## WHAT THE EXERCISE ASKS
Every line below is to be quoted exactly, with nothing added or dropped.

## GIVEN INFORMATION
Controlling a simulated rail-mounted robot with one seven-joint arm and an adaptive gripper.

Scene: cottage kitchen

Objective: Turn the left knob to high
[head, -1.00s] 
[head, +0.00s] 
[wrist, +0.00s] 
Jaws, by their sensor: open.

## COMPLETE RESPONSE
Controlling a simulated rail-mounted robot with one seven-joint arm and an adaptive gripper.

Scene: cottage kitchen

Objective: Turn the left knob to high
[head, -1.00s] 
[head, +0.00s] 
[wrist, +0.00s] 
Jaws, by their sensor: open.

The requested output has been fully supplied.